Holland took special delight in drawing the following parallel with the Pirate chiefdoms of the Mediterranean sea:

"THE WAR AGAINST TERROR

...Calculated acts of intimidation ensured that they could extort and rob almost at will. The scale of their plundering was matched by their pretensions. Their chiefs claimed for themselves the status of kings and tyrants, and for their men, that of soldiers, believing that if they pooled their resources they would be invincible.

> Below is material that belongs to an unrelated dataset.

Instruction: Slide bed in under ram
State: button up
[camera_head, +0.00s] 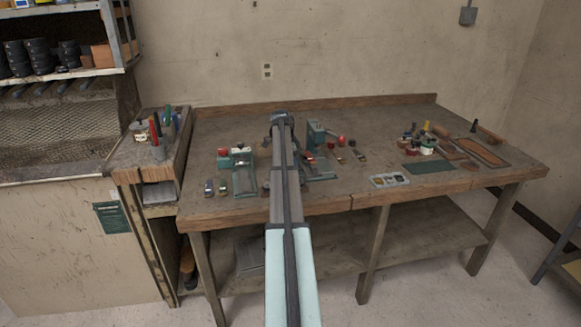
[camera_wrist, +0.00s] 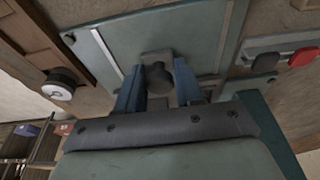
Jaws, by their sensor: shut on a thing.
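In the wrist view my gripper (camera_wrist: 158,88) has its two blue fingers on either side of a dark round knob (camera_wrist: 158,76), shut on it. The knob stands on a small grey block on a flat green-grey plate (camera_wrist: 205,35), which looks like the bed. A bright metal strip runs along the plate's left side. In the head view my arm reaches over the table to a green machine (camera_head: 317,134), whose green base (camera_head: 321,170) shows beside the arm. The arm hides part of this machine. I cannot make out the ram or how far the bed is under it.
A second green machine with a red knob (camera_head: 223,152) stands left of my arm on the workbench (camera_head: 370,125). Small coloured items lie near both machines. A grey tray (camera_head: 389,180), a green mat (camera_head: 430,166) and a brown tray (camera_head: 482,152) lie to the right.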

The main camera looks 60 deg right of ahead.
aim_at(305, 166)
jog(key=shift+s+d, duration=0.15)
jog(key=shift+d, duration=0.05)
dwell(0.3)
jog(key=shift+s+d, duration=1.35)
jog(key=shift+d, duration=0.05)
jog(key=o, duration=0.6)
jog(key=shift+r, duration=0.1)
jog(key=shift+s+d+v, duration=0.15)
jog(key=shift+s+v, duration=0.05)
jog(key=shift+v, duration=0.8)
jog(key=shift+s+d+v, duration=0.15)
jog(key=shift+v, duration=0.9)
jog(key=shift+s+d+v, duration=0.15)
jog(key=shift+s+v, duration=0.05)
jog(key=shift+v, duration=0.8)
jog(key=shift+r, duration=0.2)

...The shadowiness of the pirate's organization, and their diffuse operations, made them a foe unlike any other.' The Pirate is not bound by the rules of war, but is the common nemy of everyone" Cicero complained. ' There can be no trusting him, no attempt to bind with him with mutually agreed treaties'. How was such an adversary ever to be pinned down, let alone eradicated? To make the attempt would be to fight against phantoms.' It would be an unprecedented war, fought without rules, in a fog': a war that appeared without promise of an end".

What happened ? Much dithering and desultory, half-hearted campaigns, turning a blind eye to increasing pirate outrages by the Roman elite, until the populace made its will felt.

"...it was a Tribune, in 67 BC who proposed that the people's hero [ Pompey] be given a sweeping license to deal with the pirates. Despite an impassioned appeal from Catalus not to appoint a " virtual monarch over the empire' these citizens rapturously ratified the bill. Pompey was granted the unprecedented force of 500 ships and 120,000 men, together with the right to levy more, should he decide that they were needed. his command embraced the entire mediterranean, covered all its islands, and extended fifty miles inland."

The result ?

"As it proved, to sweep the seas clear of pirates, storm their last stronghold, and end a menace that had been tormenting the Republic for decades took the new proconsul a mere three months...Even the Romans themselves appeared to have been a little stunned."

A lesson for today ? Maybe. But the ancient world also offers the lesson of the expedition to Syracuse, an undertaking of similar magnitude in which the Athenians fared not quite so well as did Rome.
 
Comments:
So everything fits into the latest fad, eh? Classical piracy as terror.

Tedious, faddish, modish.
 
As I said, violates all tenets of history BUT it was amusing nonetheless. I have to imagine Holland wrote some of this tongue in cheek.

Hard to be a classicist - everyone has heard the story before umpteen times.